Given request:
Find the lines containing the word "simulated" and copy every one of them.

Given information:

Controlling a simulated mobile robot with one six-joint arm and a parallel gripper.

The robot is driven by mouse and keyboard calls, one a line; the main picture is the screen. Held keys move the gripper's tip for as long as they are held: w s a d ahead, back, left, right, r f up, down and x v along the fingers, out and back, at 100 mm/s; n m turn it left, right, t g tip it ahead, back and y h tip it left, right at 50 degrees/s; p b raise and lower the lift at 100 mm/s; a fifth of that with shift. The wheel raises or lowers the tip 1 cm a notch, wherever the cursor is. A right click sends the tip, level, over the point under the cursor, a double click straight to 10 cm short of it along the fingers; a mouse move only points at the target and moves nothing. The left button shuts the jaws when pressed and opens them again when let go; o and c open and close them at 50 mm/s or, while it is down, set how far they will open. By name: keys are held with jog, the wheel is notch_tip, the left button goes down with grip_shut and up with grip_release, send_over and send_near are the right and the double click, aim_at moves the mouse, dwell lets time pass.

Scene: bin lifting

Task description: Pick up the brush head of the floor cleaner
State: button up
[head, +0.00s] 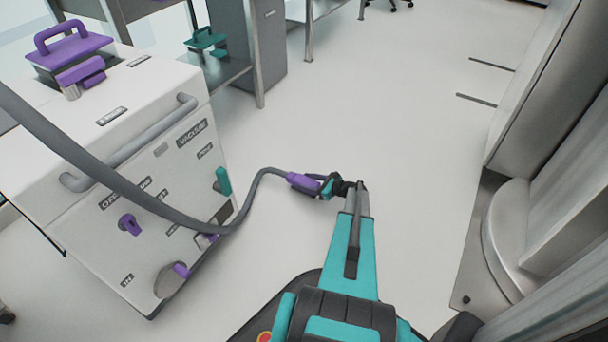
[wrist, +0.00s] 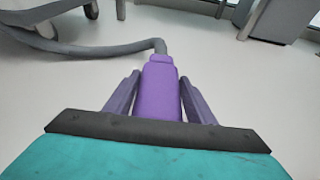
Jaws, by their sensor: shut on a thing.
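The purple brush head (head: 304,183) is on the end of a grey hose, held up in front of my arm in the head view. My gripper (head: 342,186) is shut on it. In the wrist view the brush head (wrist: 160,92) sits between the two fingers of my gripper (wrist: 160,100), with the hose running off its far end to the left. The floor cleaner (head: 130,190) is a white cabinet at the left with a purple-handled lid. Its grey hose (head: 245,205) hangs in a curve across its front to the brush head.
A metal table (head: 225,70) with a teal-handled item (head: 206,42) stands behind the cleaner. A grey metal unit (head: 545,85) and a rounded metal piece (head: 510,235) line the right side. The floor (head: 390,95) in the middle is clear.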

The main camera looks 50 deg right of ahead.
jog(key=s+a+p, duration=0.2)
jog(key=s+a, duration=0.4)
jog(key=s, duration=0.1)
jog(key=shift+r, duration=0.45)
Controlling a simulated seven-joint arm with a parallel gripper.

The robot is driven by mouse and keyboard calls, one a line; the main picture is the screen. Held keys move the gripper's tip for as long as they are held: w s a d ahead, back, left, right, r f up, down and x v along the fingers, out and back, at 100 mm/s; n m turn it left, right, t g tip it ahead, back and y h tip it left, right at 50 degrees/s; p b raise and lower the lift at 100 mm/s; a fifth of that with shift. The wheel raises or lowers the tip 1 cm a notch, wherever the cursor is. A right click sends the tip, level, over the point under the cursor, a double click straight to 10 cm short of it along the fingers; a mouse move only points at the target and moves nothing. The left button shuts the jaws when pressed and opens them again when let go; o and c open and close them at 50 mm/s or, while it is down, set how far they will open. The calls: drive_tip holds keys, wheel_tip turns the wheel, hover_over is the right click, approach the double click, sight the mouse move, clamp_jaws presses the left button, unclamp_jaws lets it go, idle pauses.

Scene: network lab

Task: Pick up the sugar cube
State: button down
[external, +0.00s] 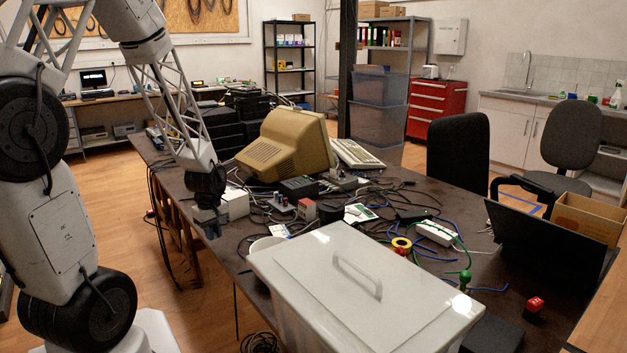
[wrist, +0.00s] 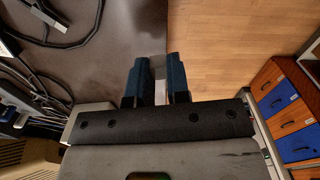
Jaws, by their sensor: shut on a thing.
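My gripper (external: 211,229) hangs over the near left edge of the dark table in the external view. In the wrist view its two blue fingers (wrist: 159,62) are closed on a small pale block, the sugar cube (wrist: 160,90), which shows as a whitish patch between them. The fingers hide most of the cube. I cannot make the cube out in the external view. The wrist view shows the dark tabletop to the left and the wooden floor to the right, with the fingers at the table's edge.
The dark table (external: 215,258) carries a beige monitor (external: 285,143), tangled cables and a large white lidded bin (external: 365,285) at the front. A white box (external: 236,204) stands right beside my gripper. A cabinet with blue and orange drawers (wrist: 284,98) stands beyond the floor.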

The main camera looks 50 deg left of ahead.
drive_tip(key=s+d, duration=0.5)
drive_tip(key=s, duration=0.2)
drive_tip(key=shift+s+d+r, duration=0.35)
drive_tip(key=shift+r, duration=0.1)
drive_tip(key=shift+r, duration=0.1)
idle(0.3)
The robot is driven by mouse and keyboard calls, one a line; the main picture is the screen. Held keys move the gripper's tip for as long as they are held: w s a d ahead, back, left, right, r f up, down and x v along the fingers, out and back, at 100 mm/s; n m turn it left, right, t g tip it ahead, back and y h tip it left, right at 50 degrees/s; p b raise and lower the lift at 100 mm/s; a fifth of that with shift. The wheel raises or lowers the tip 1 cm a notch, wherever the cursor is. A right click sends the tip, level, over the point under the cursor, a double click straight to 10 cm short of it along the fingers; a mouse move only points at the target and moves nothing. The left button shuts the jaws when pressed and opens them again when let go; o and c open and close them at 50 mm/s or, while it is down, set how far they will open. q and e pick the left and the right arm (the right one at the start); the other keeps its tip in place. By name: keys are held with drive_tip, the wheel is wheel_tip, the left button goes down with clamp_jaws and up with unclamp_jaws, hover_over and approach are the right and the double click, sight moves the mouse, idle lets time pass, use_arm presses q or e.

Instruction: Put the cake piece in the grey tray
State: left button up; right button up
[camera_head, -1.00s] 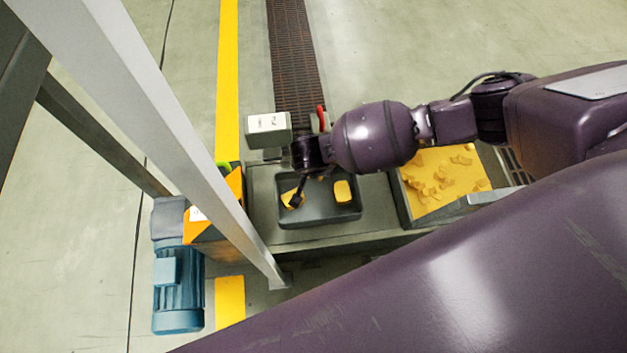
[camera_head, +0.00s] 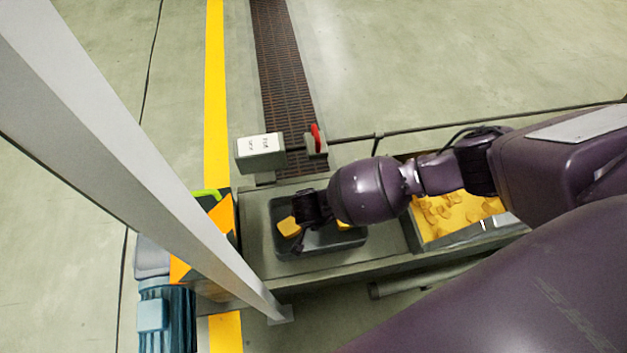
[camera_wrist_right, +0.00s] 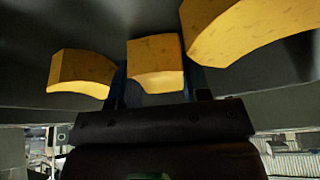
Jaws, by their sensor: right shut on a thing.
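The grey tray (camera_head: 342,239) is a shallow dark tray on the machine's bench in the head view. A yellow cake piece (camera_head: 289,228) shows at its left side, and another yellow piece (camera_head: 343,225) shows at its right, partly behind my arm. My right gripper (camera_head: 302,236) is down at the tray. In the right wrist view the gripper (camera_wrist_right: 155,88) is shut on the middle cake piece (camera_wrist_right: 155,60). One yellow piece (camera_wrist_right: 80,72) lies to its left and a larger one (camera_wrist_right: 240,28) to its right. My left gripper is out of view.
A bin of yellow flakes (camera_head: 450,212) stands right of the tray, partly behind my arm. A pale slanted post (camera_head: 150,165) crosses the left. A blue motor (camera_head: 165,315) is at lower left.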

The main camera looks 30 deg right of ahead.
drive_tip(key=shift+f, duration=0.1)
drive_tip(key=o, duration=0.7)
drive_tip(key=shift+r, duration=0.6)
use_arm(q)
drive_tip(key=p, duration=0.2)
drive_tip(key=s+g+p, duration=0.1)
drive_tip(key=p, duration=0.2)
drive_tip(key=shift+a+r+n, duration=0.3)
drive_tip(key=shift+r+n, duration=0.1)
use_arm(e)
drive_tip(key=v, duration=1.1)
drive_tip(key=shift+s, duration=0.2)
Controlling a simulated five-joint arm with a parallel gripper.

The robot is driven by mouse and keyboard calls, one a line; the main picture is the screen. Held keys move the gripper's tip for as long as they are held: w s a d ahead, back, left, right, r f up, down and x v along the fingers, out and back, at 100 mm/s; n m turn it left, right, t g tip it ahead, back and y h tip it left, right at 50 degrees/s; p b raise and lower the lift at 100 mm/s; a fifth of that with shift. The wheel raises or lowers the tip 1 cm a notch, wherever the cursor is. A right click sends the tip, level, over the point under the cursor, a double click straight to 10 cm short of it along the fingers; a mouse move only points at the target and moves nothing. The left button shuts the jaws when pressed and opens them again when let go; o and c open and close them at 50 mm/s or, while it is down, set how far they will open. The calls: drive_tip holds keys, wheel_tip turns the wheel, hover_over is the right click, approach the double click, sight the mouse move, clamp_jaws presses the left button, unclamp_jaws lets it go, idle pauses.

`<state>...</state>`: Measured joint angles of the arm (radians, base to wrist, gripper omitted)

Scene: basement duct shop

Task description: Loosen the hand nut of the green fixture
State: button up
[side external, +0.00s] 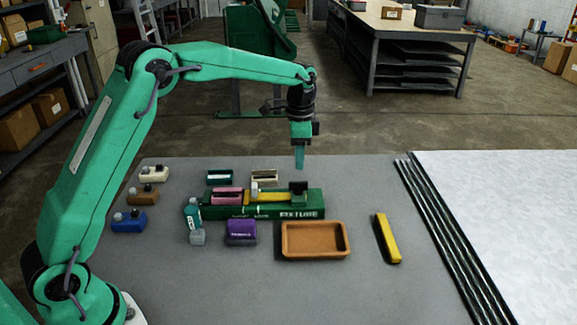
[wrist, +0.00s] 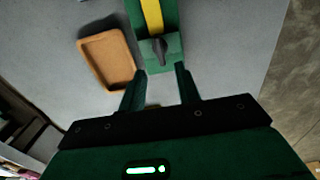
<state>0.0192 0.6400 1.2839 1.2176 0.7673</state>
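The green fixture (side external: 312,212) is a long block on the grey table, with a yellow strip (side external: 270,197) along its top. A dark hand nut (side external: 298,187) stands at its right end; the wrist view shows the nut (wrist: 158,50) as a dark winged knob just beyond my fingertips. My gripper (side external: 300,165) points down above the nut, apart from it. In the wrist view my gripper (wrist: 160,69) has its two green fingers spread, with nothing between the tips. The fixture (wrist: 172,50) also shows there.
A brown tray (side external: 288,254) lies in front of the fixture, and a yellow bar (side external: 387,238) to its right. Several small blocks sit farther left and behind.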

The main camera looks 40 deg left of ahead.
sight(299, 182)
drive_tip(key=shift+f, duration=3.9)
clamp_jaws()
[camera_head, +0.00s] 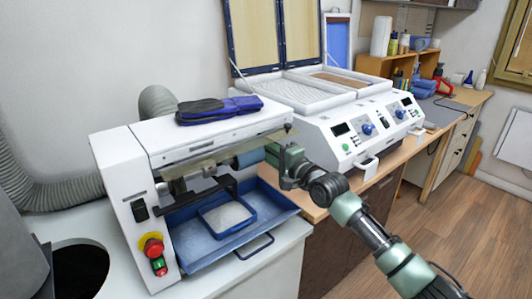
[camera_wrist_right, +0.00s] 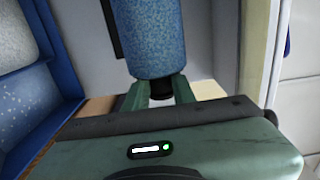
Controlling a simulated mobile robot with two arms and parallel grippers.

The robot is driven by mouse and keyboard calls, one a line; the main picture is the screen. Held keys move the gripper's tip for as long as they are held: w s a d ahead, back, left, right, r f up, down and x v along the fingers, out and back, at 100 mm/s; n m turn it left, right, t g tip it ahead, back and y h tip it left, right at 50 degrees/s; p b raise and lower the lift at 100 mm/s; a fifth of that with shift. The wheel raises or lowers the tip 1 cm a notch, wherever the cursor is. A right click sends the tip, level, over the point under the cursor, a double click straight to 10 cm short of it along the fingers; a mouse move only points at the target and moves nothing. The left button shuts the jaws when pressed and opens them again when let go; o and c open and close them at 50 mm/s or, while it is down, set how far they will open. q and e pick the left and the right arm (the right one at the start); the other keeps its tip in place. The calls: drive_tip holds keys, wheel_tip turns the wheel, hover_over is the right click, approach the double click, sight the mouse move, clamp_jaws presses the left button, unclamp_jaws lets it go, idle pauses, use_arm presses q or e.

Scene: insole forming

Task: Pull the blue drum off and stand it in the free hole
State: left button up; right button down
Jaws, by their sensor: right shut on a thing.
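The blue drum (camera_head: 250,158) lies on its side at the right end of the white grinding machine (camera_head: 125,190). My right gripper (camera_head: 276,153) is at the drum's outer end. In the right wrist view, the speckled blue drum (camera_wrist_right: 148,42) ends in a black stub (camera_wrist_right: 162,90), and the fingers of my right gripper (camera_wrist_right: 160,92) are shut on that stub. Whether the drum is still on its shaft I cannot tell. A dark round opening (camera_head: 82,270) shows in the worktop at lower left; I cannot tell whether it is the free hole. My left gripper is out of view.
A blue tray (camera_head: 188,248) with a smaller blue box (camera_head: 228,216) sits below the drum. A white two-bed press (camera_head: 345,133) stands close to the right. The floor (camera_head: 440,235) at right is clear.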

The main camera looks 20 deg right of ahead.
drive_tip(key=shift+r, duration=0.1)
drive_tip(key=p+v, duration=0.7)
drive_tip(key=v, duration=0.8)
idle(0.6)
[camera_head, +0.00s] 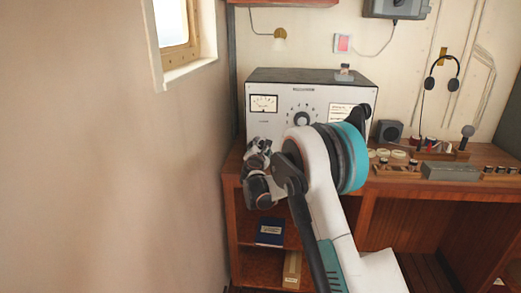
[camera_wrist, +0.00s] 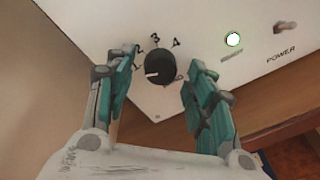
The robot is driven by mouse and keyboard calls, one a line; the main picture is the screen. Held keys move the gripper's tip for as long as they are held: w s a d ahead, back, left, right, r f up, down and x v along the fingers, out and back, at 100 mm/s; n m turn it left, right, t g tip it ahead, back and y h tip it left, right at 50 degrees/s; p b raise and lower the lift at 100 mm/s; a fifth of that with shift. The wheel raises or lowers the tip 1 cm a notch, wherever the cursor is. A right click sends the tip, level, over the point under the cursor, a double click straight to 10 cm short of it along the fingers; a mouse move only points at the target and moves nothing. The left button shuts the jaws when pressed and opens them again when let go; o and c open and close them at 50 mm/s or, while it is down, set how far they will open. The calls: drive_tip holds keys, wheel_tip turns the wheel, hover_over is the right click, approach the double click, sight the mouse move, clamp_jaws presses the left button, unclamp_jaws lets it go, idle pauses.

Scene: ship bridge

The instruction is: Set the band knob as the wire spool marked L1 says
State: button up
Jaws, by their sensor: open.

Answer:
Controlling a simulated mobile robot with one six-joint arm and a parallel gripper.
Controlling a simulated seven-joint arm with a parallel gripper.
Controlling a simulated five-joint arm with a parallel gripper.
Controlling a simulated mobile robot with two arms and parallel grippers.

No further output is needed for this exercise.